The full loop is only 15 miles, but it will feel like a lot more. First, this is the highest ride in this article, starting out at almost 9,700 feet and topping out over 11,400 feet. While that’s only a 1,700ft differential, for the first half of the climb you will gain and lose significant chunks of altitude more than once.
The second half of the climb is what I think of as “character building.” Once on the jeep road, the grade never abates, and the merely human will likely take a break or two. Like the Baker Tank loop, you will pass by one singletrack enroute to your entrance, this time coming out on the one you bypassed.
Once on the singletrack, things just get tougher. This trail is shared with motos, so it’s very rutted and extremely loose–it will suck the very life out of your legs. The final pitch up to the summit of Mt. Argentine is purely hateful, but once on top, the 360-degree view is magnificent and you’ll gladly take a breather and regain your wits before descending.
Fortunately, the descent is a little less rutted, and even has some nice berms along the way. It is also relentlessly steep and requires your full attention, especially if you try it at speed; make sure your brakes are in good working order before giving this one a go.

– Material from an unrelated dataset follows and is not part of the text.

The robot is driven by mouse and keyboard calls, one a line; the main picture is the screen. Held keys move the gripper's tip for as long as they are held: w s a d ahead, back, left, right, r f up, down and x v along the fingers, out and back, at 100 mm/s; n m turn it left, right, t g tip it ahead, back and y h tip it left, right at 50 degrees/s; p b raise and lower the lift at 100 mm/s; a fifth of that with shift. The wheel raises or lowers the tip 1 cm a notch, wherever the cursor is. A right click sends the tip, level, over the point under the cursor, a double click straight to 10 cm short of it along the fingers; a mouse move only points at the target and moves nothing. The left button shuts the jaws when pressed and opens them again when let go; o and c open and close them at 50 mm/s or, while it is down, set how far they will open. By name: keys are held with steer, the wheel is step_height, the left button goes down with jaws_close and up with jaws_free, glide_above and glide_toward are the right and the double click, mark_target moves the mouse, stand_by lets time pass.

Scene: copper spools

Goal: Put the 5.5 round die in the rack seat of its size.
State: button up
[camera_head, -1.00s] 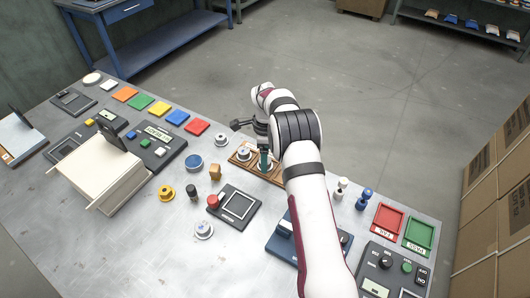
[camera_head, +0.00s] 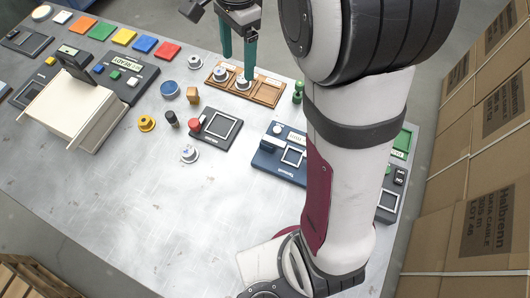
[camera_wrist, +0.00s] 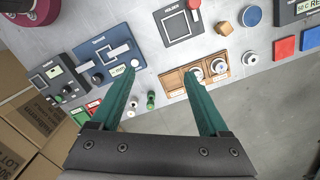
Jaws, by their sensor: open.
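A brown wooden rack (camera_head: 268,92) with a row of seats stands at the table's far edge. One silvery round die (camera_head: 221,74) sits in its left seat and another (camera_head: 243,84) in the middle seat; the right seat looks empty. In the wrist view the rack (camera_wrist: 174,83) lies ahead, with the middle-seat die (camera_wrist: 197,75) beside my right fingertip. Size marks are unreadable, so I cannot tell which die is 5.5. My gripper (camera_head: 238,68) has teal fingers, open and empty, above the rack. It also shows in the wrist view (camera_wrist: 158,73).
Similar silvery pieces stand left of the rack (camera_head: 195,62) and nearer the front (camera_head: 189,154). A blue round dish (camera_head: 170,89), a wooden block (camera_head: 192,95) and a black panel with a red knob (camera_head: 216,128) are close by. The front tabletop is clear.

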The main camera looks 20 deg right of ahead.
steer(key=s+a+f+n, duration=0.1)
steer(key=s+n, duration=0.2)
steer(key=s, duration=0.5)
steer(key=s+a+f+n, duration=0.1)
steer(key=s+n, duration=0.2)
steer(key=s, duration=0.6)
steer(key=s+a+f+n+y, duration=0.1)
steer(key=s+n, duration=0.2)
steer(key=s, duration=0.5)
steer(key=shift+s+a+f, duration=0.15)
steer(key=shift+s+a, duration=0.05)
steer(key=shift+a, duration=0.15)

If you’re looking for something less strenuous, simply ride the lower trails as a shorter out-and-back. There’s also a small, very kid-friendly skills park/pump track at the Illinois Creek trailhead.
Breck ain’t cheap, but even with all the available activities in the summer, it is still considered the off-season relative to skiing. Consequently, a nice condo can be had for far less than it would cost during the winter. There’s also no shortage of camping opportunities in the area, especially if you’re not looking for a developed campground.
If you’re looking for a good meal, most of those winter hot spots remain open for the summer season. You can go light at the always busy (for good reason) Crepes a la Carte, or get the full-on butter bomb at Bubba Gumps. There are also many pizza joints, ranging from Dominos to the more unique but still reasonable Extreme Pizza, to the more gourmet Giampetros.
Time to start planning your trip to Breckenridge!